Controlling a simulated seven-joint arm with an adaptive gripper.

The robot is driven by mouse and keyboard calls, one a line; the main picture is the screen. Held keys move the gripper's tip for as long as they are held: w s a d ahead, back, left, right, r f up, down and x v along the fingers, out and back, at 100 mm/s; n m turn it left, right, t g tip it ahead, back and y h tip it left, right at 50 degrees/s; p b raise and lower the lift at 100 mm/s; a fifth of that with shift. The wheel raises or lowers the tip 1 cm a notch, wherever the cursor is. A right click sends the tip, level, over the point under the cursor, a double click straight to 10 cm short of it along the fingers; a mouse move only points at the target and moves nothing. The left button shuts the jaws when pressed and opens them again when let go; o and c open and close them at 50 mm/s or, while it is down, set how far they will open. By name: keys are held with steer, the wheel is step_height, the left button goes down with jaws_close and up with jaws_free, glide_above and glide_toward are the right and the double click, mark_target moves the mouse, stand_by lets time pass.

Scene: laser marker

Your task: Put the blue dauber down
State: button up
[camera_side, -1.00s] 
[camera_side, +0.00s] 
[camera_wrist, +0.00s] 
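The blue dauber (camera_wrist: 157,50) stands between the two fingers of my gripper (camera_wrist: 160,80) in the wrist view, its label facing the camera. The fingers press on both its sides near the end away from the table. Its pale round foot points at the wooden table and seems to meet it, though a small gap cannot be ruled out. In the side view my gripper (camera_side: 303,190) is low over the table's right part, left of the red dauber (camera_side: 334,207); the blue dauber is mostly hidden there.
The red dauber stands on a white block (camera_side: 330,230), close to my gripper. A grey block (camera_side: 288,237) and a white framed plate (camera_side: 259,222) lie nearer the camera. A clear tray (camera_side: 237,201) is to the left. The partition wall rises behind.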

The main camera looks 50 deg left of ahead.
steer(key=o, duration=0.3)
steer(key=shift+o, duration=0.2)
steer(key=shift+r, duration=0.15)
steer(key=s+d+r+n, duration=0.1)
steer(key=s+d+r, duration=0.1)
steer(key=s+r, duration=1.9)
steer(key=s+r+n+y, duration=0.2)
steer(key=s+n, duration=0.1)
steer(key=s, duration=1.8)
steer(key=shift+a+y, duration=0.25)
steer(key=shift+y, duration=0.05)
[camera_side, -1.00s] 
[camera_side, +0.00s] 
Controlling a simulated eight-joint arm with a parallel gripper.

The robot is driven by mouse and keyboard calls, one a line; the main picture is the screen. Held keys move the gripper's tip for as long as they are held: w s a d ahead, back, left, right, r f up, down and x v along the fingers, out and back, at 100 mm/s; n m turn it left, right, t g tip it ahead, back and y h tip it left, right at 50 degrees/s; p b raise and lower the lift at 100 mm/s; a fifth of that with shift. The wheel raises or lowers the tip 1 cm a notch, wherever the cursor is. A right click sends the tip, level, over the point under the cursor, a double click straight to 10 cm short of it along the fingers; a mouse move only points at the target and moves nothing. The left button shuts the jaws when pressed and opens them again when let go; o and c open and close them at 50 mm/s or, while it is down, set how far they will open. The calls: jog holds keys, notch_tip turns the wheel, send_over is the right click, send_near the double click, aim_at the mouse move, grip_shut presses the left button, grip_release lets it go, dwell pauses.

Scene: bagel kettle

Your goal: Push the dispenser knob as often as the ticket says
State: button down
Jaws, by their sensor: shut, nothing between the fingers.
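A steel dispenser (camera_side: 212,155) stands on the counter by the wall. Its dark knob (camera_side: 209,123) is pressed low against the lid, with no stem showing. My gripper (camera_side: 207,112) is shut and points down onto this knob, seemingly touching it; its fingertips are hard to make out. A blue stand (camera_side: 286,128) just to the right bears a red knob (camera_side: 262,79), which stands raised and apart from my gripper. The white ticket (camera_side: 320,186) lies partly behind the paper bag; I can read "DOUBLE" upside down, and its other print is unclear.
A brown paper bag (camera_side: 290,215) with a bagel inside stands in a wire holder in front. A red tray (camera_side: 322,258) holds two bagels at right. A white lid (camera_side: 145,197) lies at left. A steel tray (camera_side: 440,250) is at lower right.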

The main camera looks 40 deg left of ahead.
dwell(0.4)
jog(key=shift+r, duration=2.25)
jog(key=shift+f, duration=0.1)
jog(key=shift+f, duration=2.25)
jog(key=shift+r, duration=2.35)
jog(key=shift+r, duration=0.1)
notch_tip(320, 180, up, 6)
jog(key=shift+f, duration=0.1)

--------

_DIRECTIONS_: Tally up the lines with the word "Controlling" in them, and answer with that number by itself.

_OUTPUT_: 2